A spelling mistake can change your wife. Oops! I meant ‘life’. Imagine your all important love letter; in which you end up making a silly spelling error. Imagine your job application; where you repeat something similar. Dhikaar hai !! This blog post contains a list of the most commonly misspelled words in English language. I have also included crazy and easy tips to remember them words. My 10 year old son Atharv learned all these spellings just in a few hours. I am sure – you’ll do it much faster.
These words are highly frequently misspelled spellings.

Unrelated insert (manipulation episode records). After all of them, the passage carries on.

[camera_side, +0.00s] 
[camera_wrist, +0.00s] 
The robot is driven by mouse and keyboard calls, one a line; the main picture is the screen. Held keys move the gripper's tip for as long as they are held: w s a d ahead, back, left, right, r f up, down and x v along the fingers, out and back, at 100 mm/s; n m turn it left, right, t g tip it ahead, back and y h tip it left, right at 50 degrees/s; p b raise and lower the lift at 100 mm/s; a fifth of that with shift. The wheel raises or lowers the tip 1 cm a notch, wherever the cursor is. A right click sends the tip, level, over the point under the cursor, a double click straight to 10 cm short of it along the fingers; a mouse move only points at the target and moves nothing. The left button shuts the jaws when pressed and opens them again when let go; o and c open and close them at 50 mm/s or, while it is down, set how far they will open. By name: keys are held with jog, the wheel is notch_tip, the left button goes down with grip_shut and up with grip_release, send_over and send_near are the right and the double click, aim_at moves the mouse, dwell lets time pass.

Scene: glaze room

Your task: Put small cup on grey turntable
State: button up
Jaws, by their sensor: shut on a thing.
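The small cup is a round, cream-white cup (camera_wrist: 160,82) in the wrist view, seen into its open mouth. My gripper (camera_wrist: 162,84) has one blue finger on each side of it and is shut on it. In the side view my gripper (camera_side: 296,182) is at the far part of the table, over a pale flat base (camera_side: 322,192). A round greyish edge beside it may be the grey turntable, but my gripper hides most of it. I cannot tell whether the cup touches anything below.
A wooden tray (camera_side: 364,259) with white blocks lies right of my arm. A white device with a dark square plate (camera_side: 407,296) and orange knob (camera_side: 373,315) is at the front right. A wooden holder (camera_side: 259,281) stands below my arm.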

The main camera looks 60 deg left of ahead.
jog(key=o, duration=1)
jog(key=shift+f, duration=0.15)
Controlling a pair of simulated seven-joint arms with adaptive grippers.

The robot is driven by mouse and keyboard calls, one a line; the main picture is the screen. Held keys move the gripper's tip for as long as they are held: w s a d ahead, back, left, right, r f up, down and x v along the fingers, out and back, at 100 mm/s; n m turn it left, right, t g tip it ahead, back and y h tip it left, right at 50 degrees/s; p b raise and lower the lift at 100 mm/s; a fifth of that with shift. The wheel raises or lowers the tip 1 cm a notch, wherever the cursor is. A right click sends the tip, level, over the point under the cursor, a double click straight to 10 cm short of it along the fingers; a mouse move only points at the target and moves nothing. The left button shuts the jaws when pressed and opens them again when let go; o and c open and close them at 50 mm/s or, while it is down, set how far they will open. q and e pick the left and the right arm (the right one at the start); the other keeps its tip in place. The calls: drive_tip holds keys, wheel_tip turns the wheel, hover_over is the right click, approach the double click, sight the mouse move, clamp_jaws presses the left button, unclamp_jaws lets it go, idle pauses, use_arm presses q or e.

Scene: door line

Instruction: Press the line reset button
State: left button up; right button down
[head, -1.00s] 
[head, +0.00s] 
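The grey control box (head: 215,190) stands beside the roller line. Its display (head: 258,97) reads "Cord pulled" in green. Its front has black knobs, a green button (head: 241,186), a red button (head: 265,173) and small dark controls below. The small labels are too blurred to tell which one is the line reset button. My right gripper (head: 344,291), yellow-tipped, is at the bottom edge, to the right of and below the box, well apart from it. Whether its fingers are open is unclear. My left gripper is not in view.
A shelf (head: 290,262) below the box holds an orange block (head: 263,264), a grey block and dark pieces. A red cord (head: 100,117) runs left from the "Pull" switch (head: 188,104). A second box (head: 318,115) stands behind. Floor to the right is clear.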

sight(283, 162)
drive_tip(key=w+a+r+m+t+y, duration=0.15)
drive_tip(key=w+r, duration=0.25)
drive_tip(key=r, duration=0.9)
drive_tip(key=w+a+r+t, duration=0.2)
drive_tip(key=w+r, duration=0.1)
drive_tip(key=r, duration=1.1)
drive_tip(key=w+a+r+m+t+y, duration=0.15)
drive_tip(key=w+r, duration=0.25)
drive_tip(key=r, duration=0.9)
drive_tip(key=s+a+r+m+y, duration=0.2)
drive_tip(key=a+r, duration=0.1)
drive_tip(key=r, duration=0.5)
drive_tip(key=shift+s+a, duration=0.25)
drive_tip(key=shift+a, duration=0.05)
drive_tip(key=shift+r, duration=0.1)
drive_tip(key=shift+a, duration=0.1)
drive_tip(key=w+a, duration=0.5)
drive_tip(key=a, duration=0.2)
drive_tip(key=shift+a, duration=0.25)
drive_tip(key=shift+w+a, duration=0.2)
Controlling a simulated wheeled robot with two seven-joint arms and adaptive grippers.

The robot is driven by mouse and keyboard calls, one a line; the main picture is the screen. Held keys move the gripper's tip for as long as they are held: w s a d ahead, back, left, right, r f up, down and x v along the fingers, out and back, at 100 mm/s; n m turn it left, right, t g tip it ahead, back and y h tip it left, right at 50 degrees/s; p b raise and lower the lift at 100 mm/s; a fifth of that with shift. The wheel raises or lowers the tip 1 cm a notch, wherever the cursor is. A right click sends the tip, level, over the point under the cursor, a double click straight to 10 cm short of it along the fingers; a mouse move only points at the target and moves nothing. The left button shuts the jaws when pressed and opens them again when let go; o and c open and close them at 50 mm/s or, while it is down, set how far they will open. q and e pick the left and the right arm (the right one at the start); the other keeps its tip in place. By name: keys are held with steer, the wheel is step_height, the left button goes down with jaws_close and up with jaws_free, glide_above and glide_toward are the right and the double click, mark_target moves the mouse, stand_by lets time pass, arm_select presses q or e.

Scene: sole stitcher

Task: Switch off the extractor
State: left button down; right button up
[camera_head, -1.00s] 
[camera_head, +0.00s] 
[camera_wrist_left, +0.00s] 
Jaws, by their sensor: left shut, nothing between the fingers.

Glance them once in a while and feel the ‘Angrez’ within:
- Assassination : An ass behind another ass ; then ‘I’ and behind me the whole nation… learn assassination!
- Accommodate: It has double “c” and double “m”.
My Tip to remember it: It’s very accommodating to accommodate both a double “c” AND a double “m”.
- Acquaintance: The most common misspellings are : acquaintence, aquaintance.
My Tip to remember it: Imagine a ‘QUAINT’ ‘AC’ — Air conditioner in fr(ANCE).
- Acknowledgment: Note : The word ‘Knowledge’ is used as ‘Knowledg’ in the spelling of ‘Acknowledgment’.
- Commitment: Note that there is a single “m” in the latter half of the word.
My Tip to remember it: Commit to Me (Commitment).
- Argument: There is no e after the u in argument, even though it comes from “argue”. So it’s an exception to the rule that the final silent e is kept when adding endings that begin with a consonant.
My Tip to remember it: Remove the “e” since it’s an exception.
- Believe: you have to believe that it has (i) before (e) as in chief, thief, belief.
My Tip to remember it: Try to believe the lie.
- Definite: Note that the word doesn’t end with ‘t’, there is an ‘e’ to follow.
My Tip to remember it: It “definitely” carries a silent “e” wherever it goes.
- Drunkenness: Too many people omit one of the ‘n’s from this word.
- Exercise: It’s not “Excercise”.
My Tip to remember it: You shed some Calories (one c) when you exercise.
- Foreign: Take note of ‘e’ before ‘i’.
My Tip to remember it: Remember the song ‘Teri ORE’ from ‘Singh is King’.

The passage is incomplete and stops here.